Three-Comma Club
Brevetti, quanto sono importanti per l’innovazione. E per la libertà
L’idea di tutelare la proprietà intellettuale per impedire che le invenzioni vengano copiate si è sviluppata nel 1474 nella Serenissima, sorta di Silicon Valley ante litteram. Ma ancora in Italia non tutti ne capiscono l’enorme valore
di Pierluigi Paracchi
Pubblicato il 05 Giu 2017

Devo questo arricchimento al libro di Massimo Sideri, Innovation Editor del Corriere della Sera, che si è divertito e appassionato nello scrivere “La Sindrome di Eustachio – Storia italiana delle scoperte dimenticate”.
Si torna indietro al 1474 in quella che Sideri definisce “Venezia, la nostra Silicon Valley ante litteram”. L’America non era ancora stata scoperta. E il West sarà conquistato solo molto molto più avanti. Ma in poco più di 500 anni, la laguna è diventata baia, i ponti si sono allungati e la Serenissima pare essere San Francisco. Ci siamo mangiati il vantaggio.

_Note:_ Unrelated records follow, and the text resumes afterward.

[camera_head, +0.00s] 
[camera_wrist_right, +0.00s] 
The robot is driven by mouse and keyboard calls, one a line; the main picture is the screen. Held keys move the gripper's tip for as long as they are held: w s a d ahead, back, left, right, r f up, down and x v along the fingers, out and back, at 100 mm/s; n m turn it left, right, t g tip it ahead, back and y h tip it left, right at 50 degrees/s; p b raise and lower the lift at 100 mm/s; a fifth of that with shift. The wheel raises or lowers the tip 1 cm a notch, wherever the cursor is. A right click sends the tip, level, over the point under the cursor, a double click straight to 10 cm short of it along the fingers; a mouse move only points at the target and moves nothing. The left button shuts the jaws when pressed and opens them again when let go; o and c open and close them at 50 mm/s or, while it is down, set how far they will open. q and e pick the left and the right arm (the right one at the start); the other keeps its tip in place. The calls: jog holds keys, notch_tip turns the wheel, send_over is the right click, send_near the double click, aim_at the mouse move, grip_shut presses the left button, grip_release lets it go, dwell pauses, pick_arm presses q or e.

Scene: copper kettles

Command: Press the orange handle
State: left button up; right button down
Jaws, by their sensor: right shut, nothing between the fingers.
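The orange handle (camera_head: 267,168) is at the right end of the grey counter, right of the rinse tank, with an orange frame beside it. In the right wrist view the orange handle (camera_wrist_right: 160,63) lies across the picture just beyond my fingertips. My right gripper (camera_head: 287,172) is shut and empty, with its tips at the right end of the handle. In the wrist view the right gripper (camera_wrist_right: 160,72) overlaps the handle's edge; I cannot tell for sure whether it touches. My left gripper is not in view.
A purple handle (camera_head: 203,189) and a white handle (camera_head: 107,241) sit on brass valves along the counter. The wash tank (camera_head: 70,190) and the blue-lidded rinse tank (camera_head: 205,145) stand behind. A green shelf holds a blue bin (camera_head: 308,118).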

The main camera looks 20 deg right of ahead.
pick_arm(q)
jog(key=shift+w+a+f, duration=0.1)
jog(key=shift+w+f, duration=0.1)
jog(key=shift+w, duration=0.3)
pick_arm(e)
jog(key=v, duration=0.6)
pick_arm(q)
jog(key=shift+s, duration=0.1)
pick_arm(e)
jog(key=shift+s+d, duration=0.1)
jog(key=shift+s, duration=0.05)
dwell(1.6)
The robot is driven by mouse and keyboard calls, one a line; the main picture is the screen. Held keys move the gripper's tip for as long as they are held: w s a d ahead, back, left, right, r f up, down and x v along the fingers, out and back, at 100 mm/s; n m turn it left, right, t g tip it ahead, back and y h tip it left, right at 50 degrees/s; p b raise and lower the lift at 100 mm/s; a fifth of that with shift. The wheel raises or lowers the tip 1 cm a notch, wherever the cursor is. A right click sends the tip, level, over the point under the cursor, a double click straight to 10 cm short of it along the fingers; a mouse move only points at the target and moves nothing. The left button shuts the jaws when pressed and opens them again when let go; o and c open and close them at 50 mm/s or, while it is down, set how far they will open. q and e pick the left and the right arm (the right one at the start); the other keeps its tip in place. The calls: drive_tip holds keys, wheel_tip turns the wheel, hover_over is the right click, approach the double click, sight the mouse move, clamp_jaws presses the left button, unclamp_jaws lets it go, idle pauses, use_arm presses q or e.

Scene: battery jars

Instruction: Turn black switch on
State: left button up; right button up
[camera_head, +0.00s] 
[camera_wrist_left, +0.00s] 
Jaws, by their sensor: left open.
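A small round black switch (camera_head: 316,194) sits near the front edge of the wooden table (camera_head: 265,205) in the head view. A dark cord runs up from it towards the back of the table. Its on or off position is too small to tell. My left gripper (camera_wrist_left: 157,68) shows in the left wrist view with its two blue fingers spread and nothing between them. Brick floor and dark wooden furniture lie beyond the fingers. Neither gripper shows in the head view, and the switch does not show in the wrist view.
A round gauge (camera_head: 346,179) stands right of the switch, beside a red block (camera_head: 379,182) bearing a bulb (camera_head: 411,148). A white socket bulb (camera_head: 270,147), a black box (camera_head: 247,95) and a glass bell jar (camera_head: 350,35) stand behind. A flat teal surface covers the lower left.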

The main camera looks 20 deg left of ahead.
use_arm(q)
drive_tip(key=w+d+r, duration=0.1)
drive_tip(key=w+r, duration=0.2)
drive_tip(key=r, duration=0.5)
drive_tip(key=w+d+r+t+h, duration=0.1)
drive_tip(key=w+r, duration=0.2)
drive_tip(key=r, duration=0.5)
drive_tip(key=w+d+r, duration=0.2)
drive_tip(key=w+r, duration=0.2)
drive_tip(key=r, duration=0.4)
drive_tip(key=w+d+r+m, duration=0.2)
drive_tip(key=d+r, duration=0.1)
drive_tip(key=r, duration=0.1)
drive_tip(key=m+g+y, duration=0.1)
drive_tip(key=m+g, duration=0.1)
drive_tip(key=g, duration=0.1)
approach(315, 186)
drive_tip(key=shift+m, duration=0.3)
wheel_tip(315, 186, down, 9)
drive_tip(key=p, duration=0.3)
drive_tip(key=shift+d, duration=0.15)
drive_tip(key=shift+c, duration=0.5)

Il documento scovato su Treccani inizia con questa recita: “La città di Venezia, per la sua grandezza e la sua liberalità, attira da diverse parti del mondo e ospita persone di acutissimo ingegno, capaci di escogitare e realizzare ingegnosi artifici. Se fosse possibile garantire a queste persone che è proibito agli altri di copiare, una volta visti, questi artifici, usurpando all’inventore in questo modo il vantaggio e l’onore della scoperta, queste persone potrebbero esercitare liberamente il loro ingegno e potrebbero trovare e realizzare delle cose che sarebbero di non poca utilità e beneficio per la Repubblica di Venezia.”
La chiave di tutto sembra essere la libertà. La libertà attrae i talenti che si possono esprimere quando tutelati. E i benefici sono per tutta la Repubblica. Lo avevano già capito allora. La scienza così si è trasferita e trasformata in industria, e tutti noi, non solo a Venezia, ne abbiamo beneficiato.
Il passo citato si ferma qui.